Le sujet

Emmanuel Gallieni est un jeune garçon sans histoire, jusqu’au jour où, en proie à un sentiment d’empathie extrême envers un camarade de classe, il se découvre le pouvoir de prendre possession du corps d'autrui. Des petits méfaits égoïstes de l'adolescence à la félonie et aux crimes de l'âge adulte, des villages sinistrés du Nord de la France aux dunes du désert du Namib, Emmanuel se cherche, se perd, et part en quête d'une impossible rédemption.



samedi 6 août 2011

Insomnie méditerranéenne

Sète, Mont Saint-Clair, 5:30, le 31/07/2011
 
Impossible de dormir. Le sommeil me fuit depuis que je me suis allongé. J’hésite, tergiverse, me demande derrière chaque heure écoulée si je dois insister, continuer de remuer toutes les pensées qui assaillent mon esprit, ou me lever et aller les écrire.
À cinq heures du matin, une vie se termine. Celle des noctambules qui sortent de boîte. Le crissement des pneus des chauffards ivres déchire la nuit agonisante. Je m’arrête pour retirer de l’argent. Je croise des promeneurs équipés pour la randonnée nordique. Leurs shorts sont trop courts, ils parlent fort, marchant vite pour échapper à la morsure de la fraîcheur.
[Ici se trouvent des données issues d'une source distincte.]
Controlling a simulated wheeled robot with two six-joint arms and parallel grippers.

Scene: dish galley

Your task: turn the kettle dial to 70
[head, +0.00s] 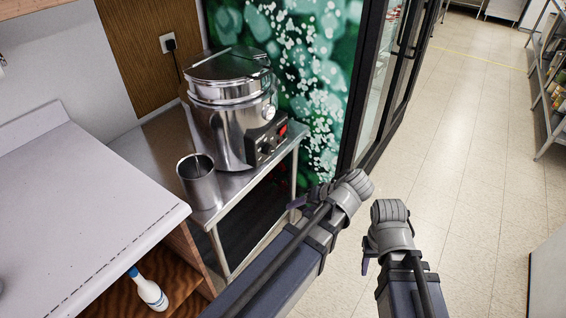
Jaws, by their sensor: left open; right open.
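The kettle is a large shiny steel urn (218,128) with a lid, standing on a steel side table. Its black control panel (253,148) faces the lower right, with a small dark dial (266,149) and a red lit display (283,131). The dial's setting is too small to read. My left gripper (355,184) is open, to the right of and nearer than the kettle, well apart from the dial. My right gripper (389,212) is open and empty, further right over the floor. The fingers of both are hard to make out.
A steel cup (198,180) stands on the steel table (140,148) in front of the kettle. A white counter (80,215) lies at left, with a white bottle (150,292) below it. A dark-framed glass cabinet (372,85) stands behind.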

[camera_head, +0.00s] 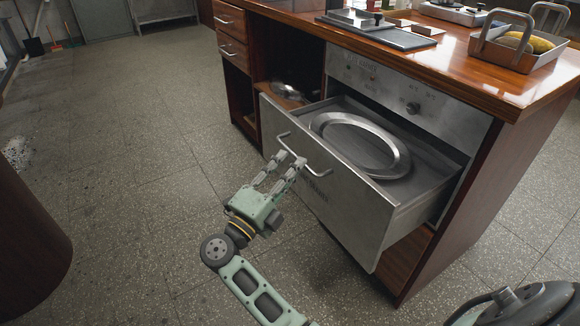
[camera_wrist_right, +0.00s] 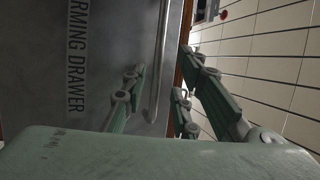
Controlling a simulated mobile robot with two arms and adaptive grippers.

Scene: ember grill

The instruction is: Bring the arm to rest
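The warming drawer (camera_head: 335,205) stands pulled out from the counter, with a steel bar handle (camera_head: 315,168) on its front. An oval metal dish (camera_head: 398,155) lies inside it. My right gripper (camera_head: 291,159) is in front of the drawer, close to the handle's left part. In the right wrist view, its fingers (camera_wrist_right: 164,70) are spread, with the handle (camera_wrist_right: 159,50) showing between them and the drawer front (camera_wrist_right: 100,60) behind. Whether any finger touches the handle cannot be told. My left gripper is in neither view.
The wooden counter (camera_head: 470,68) holds a metal tray with yellow food (camera_head: 525,45) and a dark flat plate (camera_head: 375,34). An open shelf (camera_head: 290,92) with metal ware is left of the drawer. A dark round-sided piece (camera_head: 25,240) stands at left. The tiled floor (camera_head: 130,150) between is clear.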

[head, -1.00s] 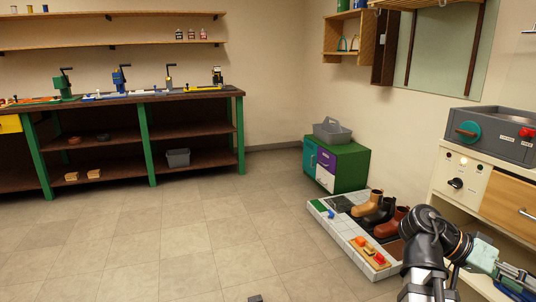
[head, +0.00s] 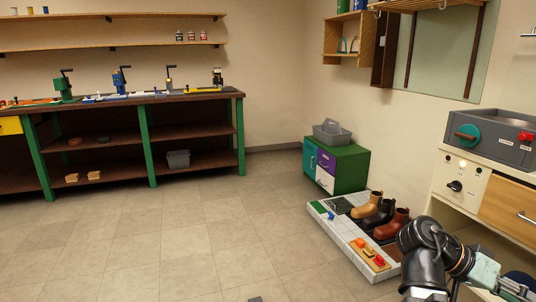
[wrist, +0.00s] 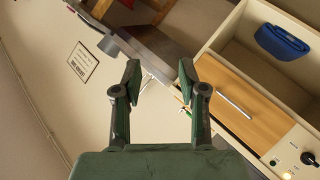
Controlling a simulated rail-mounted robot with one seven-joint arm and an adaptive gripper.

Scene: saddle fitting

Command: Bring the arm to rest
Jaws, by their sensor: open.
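My gripper (wrist: 160,82) is open and empty in the wrist view, its two green-and-dark fingers spread apart with nothing between them. Past the fingers the wrist view shows a wooden drawer front (wrist: 235,105) with a metal handle. In the head view my arm (head: 432,255) rises at the lower right, and its end runs off toward the right edge, so the fingers are not shown clearly there.
A cream cabinet (head: 455,205) with a grey machine (head: 490,135) on top stands close on the right. A white tiled platform (head: 350,243) with boots (head: 367,204) lies beside my arm. A workbench (head: 190,98) stands at the far left. The middle floor is clear.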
Dehors, il fait dix-huit degrés, mais des rafales cinglantes viennent me faire frissonner. Un jeune couple passe. J’ai l’impression qu’ils sortent d’une dispute : ils marchent côte à côte en conservant leurs distances, la mine grave et renfrognée. Les amours eux aussi, meurent au petit jour.
Je démarre le moteur en remarquant à quel point la torpeur a engourdi mon cerveau. J’ai l’impression de rouler sur du coton. Après deux cent mètres, je réalise que mes feux sont éteints. Puis la voiture gravit les pentes du Mont Saint-Clair. Les rues sont désertes. Je suis un spectre matinal qui erre dans la ville endormie, insomniaque ou somnambule, je ne sais pas très bien. Dans quelques minutes, la nuit va s’incliner devant le jour naissant, dans cette incroyable schizophrénie cosmique. Le ying et le yang vont se croiser comme deux amants condamnés à des horaires de travail impossibles à concilier.
Sur les hauteurs, je contemple l’ombre opaque du bassin de Thau et la cité éclairée par les veilleuses des hommes. Je pense à une miniature de Los Angeles qui se déploierait dans l’horizon immense, duquel on perçoit en ses confins les prémices de l’aurore. Moment magique, apothéose insaisissable que les humains manquent invariablement. Les ténèbres se diluent progressivement dans la fragile pâleur qui prépare le chemin à la lumière conquérante.
De temps à autre, je sors de l’habitacle confiné de la voiture pour savourer les différents tableaux qui se succèdent derrière la embarde du parking. J’y retourne frigorifié. Le vent souffle, siffle, fait ployer les herbes hautes et la cime des arbres environnants. À chaque fois, le spectacle change. Les rives se découvrent, les montagnes alentours se dessinent, le monde naît, dans une éternelle première fois.
Je songe à mon fils qui dort paisiblement, à la peau de ma femme, douce et chaude, inerte sous ses draps. Sur l’étang, un point lumineux se déplace. C’est un bateau qui traverse.
 

mercredi 3 août 2011

Hier, l'Equipe titrait...

A propos de Javier Pastore, la recrue imminente du PSG : ''Vaut-il vraiment 42 millions?''
Je sors du bureau tabac, le quotidien sous le bras. Devant la boulangerie, juste à cote, un type fait la manche. Dans le gobelet devant lui, cinq ou six pièces jaunes, une dizaine de ferraille. Je sors la monnaie qui traine dans ma poche : un euro cinquante. J'imagine une Une alternative pour un quotidien à gros tirage avec la photo du SDF. ''Vaut-il vraiment 1€50?''.
Parfois, cette Terre m'apparait comme une planète réellement merdique.

Chronique du hasard

Ca y est, j'ai inauguré mon compte Facebook. Après avoir transmis à Mark Zuckerberg mon carnet d'adresses mail, je valide la création de ma nouvelle existence virtuelle. En moins de dix secondes, je me retrouve face à la multitude d'amis et d'amis de mes amis - qui sont d'après les suggestions de ce brave Mark, d'autres amis potentiels - qui dérivent déjà sur l'océan du vide existentialiste, et qui tels les noyés du Styx, tentent d'agripper les âmes indolentes.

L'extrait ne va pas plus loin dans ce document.